Approximately 129 sophomores, juniors and seniors typically live in Oldenborg, divided into six major language wings: Chinese (Mandarin), French, German, Japanese, Russian and Spanish. Depending on need, rooms may be made available for students demonstrating proficiency in other languages; recent examples include Korean, Arabic and Hindi-Urdu. Students apply to live in Oldenborg; the selection process is competitive and is based on demonstrated language proficiency and faculty recommendation. The six major language wings reflect the six language programs of Pomona College and are mentored by the Language Residents, native speakers of that section’s language. Language Residents are young professionals from abroad who hold either a B.A. or M.A. from an institution in their home country and show interest in a future teaching career. They are recruited, hired, and trained by Oldenborg and come to Pomona College as non-degree student Exchange Visitors with part-time instructional staff responsibilities. In many ways the Language Resident program constitutes the heart of Oldenborg: Language Residents teach stand-alone conversation classes for partial academic credit in lounges inside the Oldenborg residence; they serve as teaching assistants within their respective language departments; they mentor daily language tables in the Oldenborg dining hall; they coordinate or promote any number of activities—both on and off campus—that serve to promote the target language and culture to students both in and outside Oldenborg.
Oldenborg’s dining hall serves lunch and is open each day that classes are in session on the Pomona campus. It houses Oldenborg’s most visible programs: the daily foreign language tables and the Oldenborg Luncheon Colloquium (OLC). Anywhere from 150 to 300 students, faculty and staff from across The Claremont Colleges typically participate daily in these two programs. Tables in the six Pomona languages (Chinese, French, German, Japanese, Russian, and Spanish) meet daily whereas others (Swedish, Korean, Vietnamese, Arabic, Swahili, Persian, etc.) meet once or twice each week, depending on student interest. Language tables are mentored by Language Residents or other staff/faculty mentors and no English is permitted. Students are recognized each semester at the Holiday and Closing lunches for their table attendance; some go an entire semester without missing a single lunch at Oldenborg. The Oldenborg Luncheon Colloquium (OLC) runs concurrently with the language table program on the dining hall’s south side; each semester Oldenborg works with campus faculty to invite noted scholars, writers, artists and other professionals to speak on topics of international interest. Approximately 20-25 presentations take place each semester.

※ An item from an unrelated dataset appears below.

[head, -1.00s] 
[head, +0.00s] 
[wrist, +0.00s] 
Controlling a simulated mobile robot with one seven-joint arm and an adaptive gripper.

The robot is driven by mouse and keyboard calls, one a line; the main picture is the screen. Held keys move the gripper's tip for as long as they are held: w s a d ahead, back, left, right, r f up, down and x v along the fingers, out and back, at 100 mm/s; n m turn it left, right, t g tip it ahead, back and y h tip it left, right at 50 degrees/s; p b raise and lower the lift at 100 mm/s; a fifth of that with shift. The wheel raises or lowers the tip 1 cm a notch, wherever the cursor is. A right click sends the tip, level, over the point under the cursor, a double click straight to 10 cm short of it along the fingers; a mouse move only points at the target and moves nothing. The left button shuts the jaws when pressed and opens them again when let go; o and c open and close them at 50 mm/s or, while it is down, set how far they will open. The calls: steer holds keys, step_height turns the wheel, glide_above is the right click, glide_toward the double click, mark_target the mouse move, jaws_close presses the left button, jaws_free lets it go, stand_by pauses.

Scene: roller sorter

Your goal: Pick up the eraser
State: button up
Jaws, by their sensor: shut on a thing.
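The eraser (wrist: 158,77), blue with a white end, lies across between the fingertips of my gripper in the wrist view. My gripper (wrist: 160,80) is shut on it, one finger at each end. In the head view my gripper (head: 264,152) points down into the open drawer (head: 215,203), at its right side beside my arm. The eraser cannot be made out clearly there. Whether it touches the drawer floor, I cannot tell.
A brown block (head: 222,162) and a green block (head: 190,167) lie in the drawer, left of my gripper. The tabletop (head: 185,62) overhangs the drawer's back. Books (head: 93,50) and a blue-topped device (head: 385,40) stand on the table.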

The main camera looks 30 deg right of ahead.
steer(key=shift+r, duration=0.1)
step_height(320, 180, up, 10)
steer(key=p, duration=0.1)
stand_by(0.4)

Oldenborg further supports language instruction on campus via the Foreign Language Resource Center (FLRC), housed in Mason Hall 101. The FLRC provides instructional language technology support and other services for language faculty. Faculty may reserve the computer area for their classes or special projects. Language tutoring takes place there several evenings each week, and the space also hosts language-oriented receptions and workshops.
Additionally, Oldenborg administers the Exchange Visitor Program (J visa) for the campus, offers elementary coursework for credit in Swahili and Persian (SILP program), and manages the Oldenborg International Research and Travel Grant, which allows rising seniors to undertake pre-thesis research abroad in the summer before their senior year.
Language houses are generally thought to be sites of language exclusivity and language immersion. Specific sites within the Oldenborg building, such as target language classrooms and the dining hall, honor these concepts. However, Oldenborg strives to make all interested parties feel welcome, and to rally campus partners in promoting the importance of the teaching and learning of foreign languages and international studies. Oldenborg reports to the Vice President and Dean of the College and is staffed by a director, assistant director, language instructional technologist, administrative assistant and the seven language residents.
Pacific Basin Institute
The Pacific Basin Institute at Pomona College (PBI) is dedicated to promoting transdisciplinary inquiry into the peoples, cultures, and environments of the Pacific world. PBI’s programs and archive support teaching and learning around the notion of an interconnected Pacific comprising Asia, Oceania, North America, and South America. Founded in 1979 and moved to Pomona College in 1997 by the journalist, scholar, and Asia specialist Frank Gibney, PBI sponsors conferences, lectures, and research projects in a variety of subject areas related to the Pacific world. In addition, PBI maintains an archive of Pacific-related audiovisual, manuscript, and oral history collections. The archive’s holdings include the entire production library of the award-winning PBS documentary series The Pacific Century, the Frank Gibney papers, PBI-sponsored student documentaries, and PBI lecture videos. PBI’s services to the Pomona College and Claremont Colleges community include sponsored lecture series; the provision of films and documentaries for classroom use; a student internship program with Pacific Forum, a foreign policy research institute; assistance with primary source research; and oral history project development and support.